> [Available data]
::::::

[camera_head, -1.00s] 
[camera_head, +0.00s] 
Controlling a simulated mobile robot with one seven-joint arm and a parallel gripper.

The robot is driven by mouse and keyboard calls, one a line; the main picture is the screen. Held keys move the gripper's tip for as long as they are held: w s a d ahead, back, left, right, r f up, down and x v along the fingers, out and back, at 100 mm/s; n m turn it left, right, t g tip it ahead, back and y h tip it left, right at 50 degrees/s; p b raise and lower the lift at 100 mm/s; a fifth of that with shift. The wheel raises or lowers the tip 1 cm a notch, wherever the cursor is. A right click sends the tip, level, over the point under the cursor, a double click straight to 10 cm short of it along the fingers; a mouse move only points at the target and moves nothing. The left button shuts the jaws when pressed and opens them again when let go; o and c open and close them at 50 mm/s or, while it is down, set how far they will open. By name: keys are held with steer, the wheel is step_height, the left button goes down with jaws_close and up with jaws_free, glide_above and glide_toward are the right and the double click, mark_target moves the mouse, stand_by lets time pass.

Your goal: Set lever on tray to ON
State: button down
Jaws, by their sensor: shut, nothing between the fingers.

::::::

> [Task brief]
The lines from the top of the data above down to the line containing "Controlling a simulated" are to be copied exactly; no other line should appear.

> [Full response]
[camera_head, -1.00s] 
[camera_head, +0.00s] 
Controlling a simulated mobile robot with one seven-joint arm and a parallel gripper.

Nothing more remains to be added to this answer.